One of the reasons I’ve been mostly self-employed is that I make a very poor employee. You may not know this about me, but I can be opinionated at times. Bosses tend not to appreciate that. I learned early on that I was better suited to be in charge and make my own decisions, for better or worse.
While I have always appreciated the freedom of being my own boss, it didn’t take me long to realize that that really is a myth. If you’re an employee, you have one boss. If you own the place, everybody who walks through the door is your boss to some extent, if you want to stay in business very long. Yes, you can be independent, but at the same time, you have to remember that your customers can vote with their wallets if you don’t give them the kind of products and service they expect.
The same goes with voicing your opinions. You have the right to say whatever you want in your own business, but again, you still have a customer base to answer to. Piss off enough people and you’ll find yourself filling out job applications before you know it.

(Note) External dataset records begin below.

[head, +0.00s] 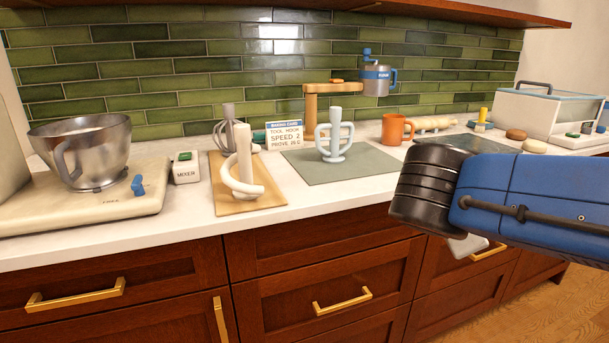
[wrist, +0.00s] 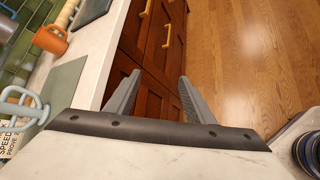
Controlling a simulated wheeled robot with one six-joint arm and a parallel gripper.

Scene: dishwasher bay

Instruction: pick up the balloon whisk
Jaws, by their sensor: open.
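Three mixer tools stand on the counter in the head view. A grey one (head: 229,121) with loops under a stem stands at the back of the wooden board and looks most like the balloon whisk; the hook partly hides it. A cream dough hook (head: 243,170) stands in front of it. A pale blue-white looped tool (head: 335,135) stands on the grey-green mat (head: 318,172) and shows at the left edge of the wrist view (wrist: 22,106). My gripper (wrist: 159,76) is open and empty, beyond the counter's front edge, apart from all the tools.
A mixer bowl (head: 85,150) stands at the left, with a mixer switch box (head: 186,170) beside it. A sign card (head: 285,135), a wooden stand (head: 311,105) and an orange mug (head: 396,130) are behind the tools. The counter front is mostly clear; drawers (head: 325,280) lie below.

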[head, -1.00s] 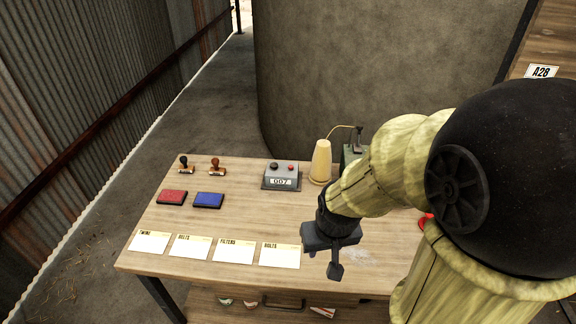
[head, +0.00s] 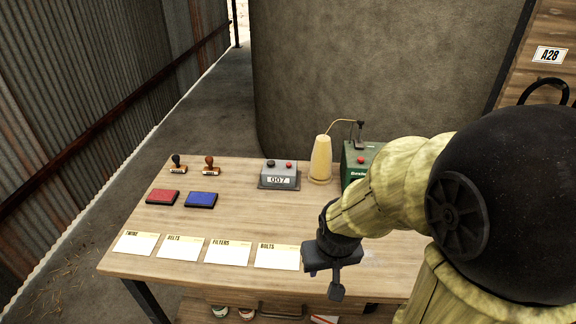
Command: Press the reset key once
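A grey counter box (head: 279,176) stands at the back of the wooden table, with a display reading 007. Its top carries a dark key (head: 270,163) and a red key (head: 288,165); no marking tells me which one is the reset key. My gripper (head: 337,285) hangs over the front part of the table, nearer to me than the counter box and to its right. It is apart from both keys. Its fingers are seen from behind, and whether they are open or shut is unclear. Nothing shows held in it.
A yellow cone (head: 320,160) stands right of the counter box, beside a green machine (head: 357,160) with a red button. Two stamps, a red pad (head: 163,197), a blue pad (head: 201,199) and several labelled cards lie left. The tabletop (head: 250,220) between cards and counter box is clear.

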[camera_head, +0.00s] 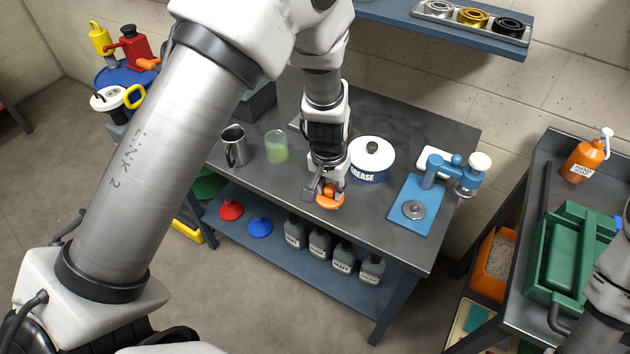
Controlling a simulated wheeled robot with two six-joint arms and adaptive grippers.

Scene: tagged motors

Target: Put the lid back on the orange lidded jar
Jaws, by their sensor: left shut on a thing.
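My left gripper (327,188) points down over the front middle of the dark workbench (385,222). It is shut on an orange piece (330,203), which looks like a round lid with a knob between the fingers. I cannot tell whether this piece rests on anything, since the gripper covers part of it. I cannot make out the body of the orange jar; it may be hidden behind the gripper or under the orange piece. Part of my right arm (612,285) shows at the right edge, but its gripper is out of view.
A white grease tub (370,167) stands just right of the gripper. A glass of green liquid (276,147) and a metal mug (235,147) stand left. A blue press (432,190) is on the right. Several grey bottles (319,244) stand on the lower shelf. The bench's front right is clear.

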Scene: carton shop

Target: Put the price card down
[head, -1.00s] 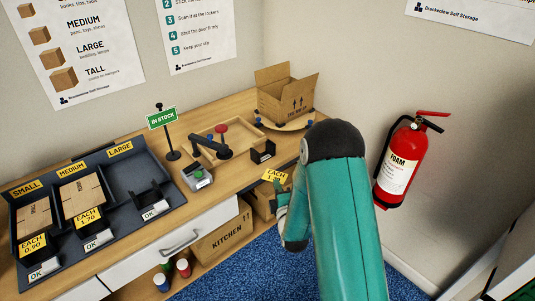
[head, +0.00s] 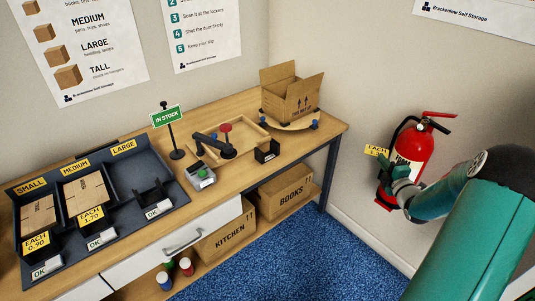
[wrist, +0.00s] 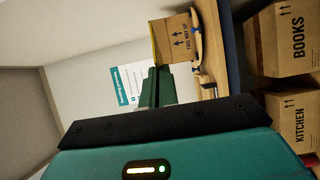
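The price card (head: 377,151) is yellow with "EACH" and a partly readable number. My gripper (head: 388,168) is shut on it and holds it in the air, in front of the wall and the fire extinguisher in the head view. In the wrist view my gripper's fingers (wrist: 156,88) are close together, and a thin yellow edge (wrist: 152,45) shows beyond them, likely the card edge-on. An empty black card holder (head: 267,151) stands on the bench. Another black holder (head: 151,192) sits at the front of the LARGE compartment, with no price card in it.
A dark tray (head: 50,254) holds cartons and price cards under SMALL and MEDIUM. The bench (head: 235,183) also carries a scanner (head: 201,177), an IN STOCK sign (head: 168,117) and an open carton (head: 290,100). A red extinguisher (head: 420,150) hangs by my gripper.

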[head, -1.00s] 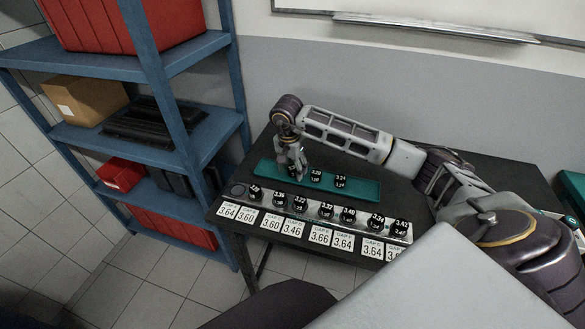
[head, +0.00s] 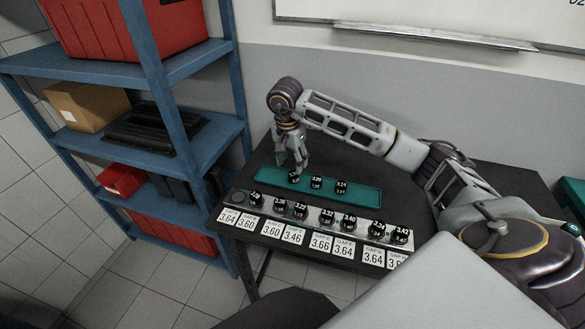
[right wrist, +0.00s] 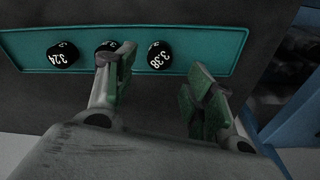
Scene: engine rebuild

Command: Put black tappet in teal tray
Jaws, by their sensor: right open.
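The teal tray (head: 365,197) lies on the dark table and holds three black tappets with white numbers. The leftmost tappet in the head view (head: 293,177) stands by my right fingertips; it reads 3.38 in the right wrist view (right wrist: 159,55). The middle tappet (head: 316,182) and the 3.24 tappet (head: 341,187) stand to its right. My right gripper (head: 299,168) is over the tray, pointing down. In the right wrist view its fingers (right wrist: 162,85) are apart with nothing gripped; the left finger partly hides the middle tappet. My left gripper is out of view.
A grey strip (head: 311,221) in front of the tray holds several more black tappets, with an empty round place (head: 238,196) at its left end. White number cards (head: 293,236) line its front. A blue shelf (head: 170,65) stands left. The tray's right part is bare.

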Which leads me to a couple of recent news reports.
A story has been flooding the internet about a disabled veteran who says he was asked to leave the Florida Skydiving Center in Lake Wales because a group of customers from Qatar objected to an Arabic tattoo on his leg that translates as “infidel” or “unbeliever.” According to him, the manager told him to either cover up the tattoo with duct tape or leave, which violates his right to free speech.
What do you think? Was this the right move on the part of the manager? Apparently not, in the eyes of thousands of people who have posted comments online or e-mailed the Florida Skydiving Center.

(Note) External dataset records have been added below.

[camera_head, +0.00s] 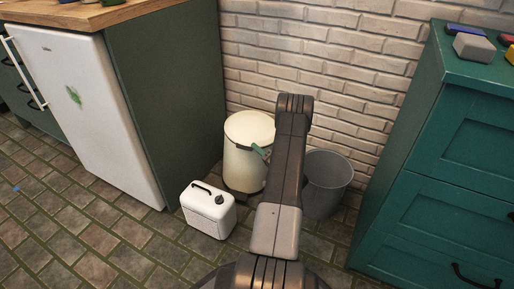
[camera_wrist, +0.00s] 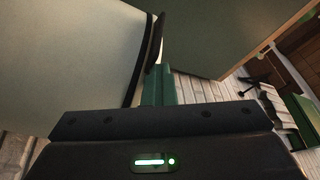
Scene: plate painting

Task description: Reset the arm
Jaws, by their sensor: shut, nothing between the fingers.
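My arm (camera_head: 278,180) reaches forward from the bottom of the head view and bends over at its far end. My gripper (camera_head: 258,150) shows only as a small green part at the arm's left side, in front of the cream lidded bin (camera_head: 243,172). I cannot tell whether it touches the bin. In the wrist view the green fingers of my gripper (camera_wrist: 158,86) are together, with nothing seen held between them. Much of the wrist and part of the bin are hidden behind the arm.
A white canister (camera_head: 208,212) stands on the tiled floor left of the arm. A grey bucket (camera_head: 328,180) stands right of it. A white-fronted appliance (camera_head: 85,110) is at left, a teal drawer cabinet (camera_head: 440,150) at right. A brick wall (camera_head: 330,50) closes the back.

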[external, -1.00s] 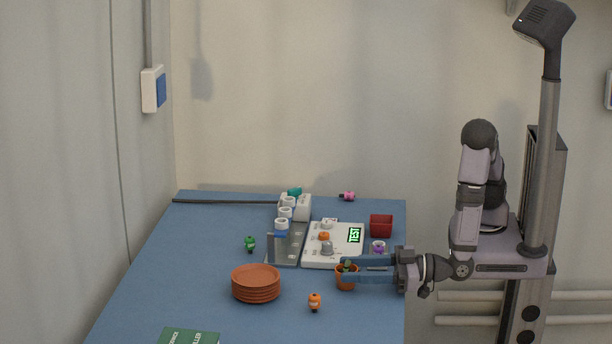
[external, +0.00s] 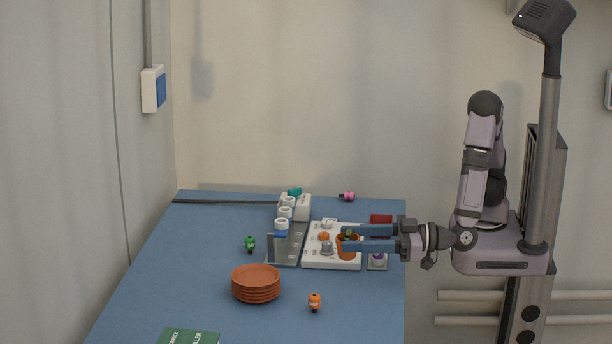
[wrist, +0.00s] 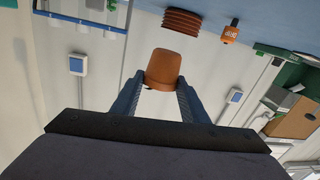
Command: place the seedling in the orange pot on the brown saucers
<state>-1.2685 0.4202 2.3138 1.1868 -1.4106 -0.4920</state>
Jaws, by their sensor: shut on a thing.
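In the wrist view the orange pot (wrist: 163,70) sits between the two fingertips (wrist: 162,84); the seedling is hidden there. The brown saucers (external: 256,283) stand in a stack on the blue table, left of and apart from the pot. The stack also shows at the top of the wrist view (wrist: 182,22).
The white panel device (external: 318,260), a rack with white cups (external: 283,225) and a red box (external: 381,218) are behind.

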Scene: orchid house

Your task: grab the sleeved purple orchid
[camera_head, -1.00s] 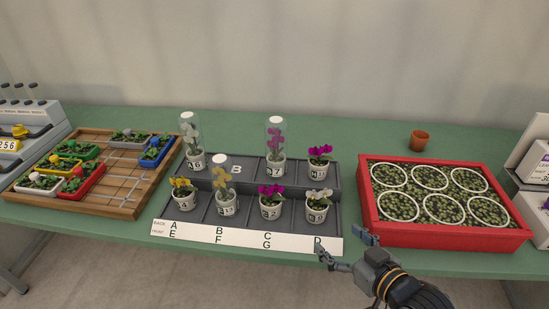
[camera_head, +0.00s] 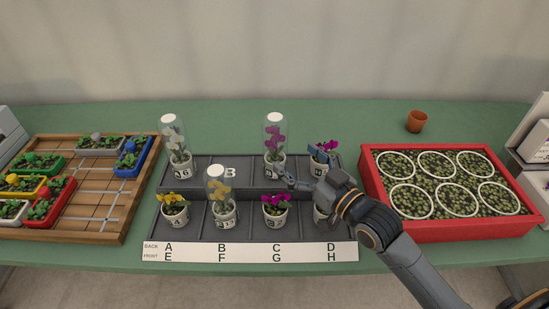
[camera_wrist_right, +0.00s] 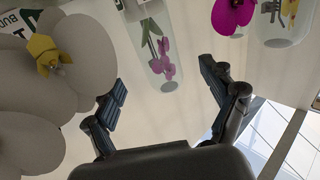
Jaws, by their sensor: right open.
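The sleeved purple orchid (camera_head: 274,136) stands upright in a white pot in the back row of the grey stepped rack (camera_head: 232,235), inside a clear sleeve. It also shows in the right wrist view (camera_wrist_right: 164,62), ahead of and between the fingers. My right gripper (camera_head: 302,167) is open and empty, just right of the sleeved orchid's pot in the head view and apart from its sleeve. Its two fingers show spread in the wrist view (camera_wrist_right: 168,97). My left gripper is not in view.
An unsleeved purple orchid (camera_head: 328,146) stands close behind my right gripper. A white orchid (camera_wrist_right: 70,65) is very near it. An unsleeved purple orchid (camera_head: 275,203) and a sleeved yellow one (camera_head: 217,190) stand in front. A red tray (camera_head: 450,231) is at right.

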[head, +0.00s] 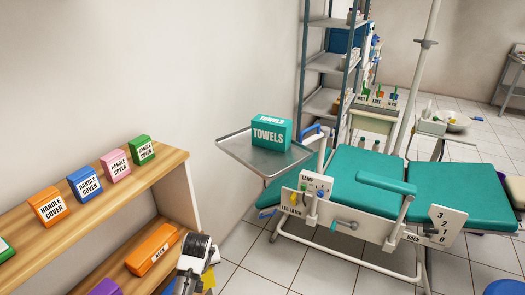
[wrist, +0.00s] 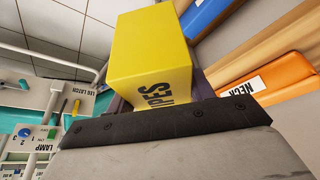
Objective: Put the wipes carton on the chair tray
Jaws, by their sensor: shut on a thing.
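The wipes carton (wrist: 150,55) is a yellow box with black letters ending "IPES", close up in the wrist view. My gripper (wrist: 165,115) is shut on it; a dark finger bar crosses in front of its lower part. In the head view a small yellow part of the carton (head: 209,277) shows beside my wrist at the bottom; the rest is hidden. The chair tray (head: 236,148) is a grey metal tray left of the teal chair. A teal towels carton (head: 270,133) stands on its right part. My gripper is in front of the tray and apart from it.
A wooden shelf unit (head: 175,165) at left carries several handle cover boxes on top. An orange neck box (head: 153,250) lies on its lower shelf, close to my gripper. The dental chair (head: 345,180) stands right of the tray. The tray's left part is bare.

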But let’s put our patriotic outrage aside and stop and think for a moment. What if that tattoo had said “I Don’t Believe In Jesus” and the other customers were Christians who were offended? “What if it said “I Hate Niggers” and the other customers were black? At what point can a business owner or manager exercise their right not to provide service to a customer who is offending others? Is it okay to offend Muslims, but not Baptists or African Americans?
Okay, here’s another one. In Richland, Washington, the American Civil Liberties Union is suing a company called Arlene’s Flowers because the owner, Barronelle Stutzman, has refused to sell flowers to a gay couple for their wedding, citing her relationship with Jesus Christ.
News reports say that the couple, Robert Ingersoll and Curt Freed, were longtime customers of her shop, but that the business owner claims in her response to the lawsuit that being forced to provide flowers for a gay wedding would violate her constitutional rights of freedom of speech and religious exercise.
Again, what do you think? And before you answer, remember that she apparently had no problem taking their money in the past. Now put whatever personal feelings you may have about same sex marriage aside and ask yourself what your response would have been if this were a biracial couple. Or an obese couple.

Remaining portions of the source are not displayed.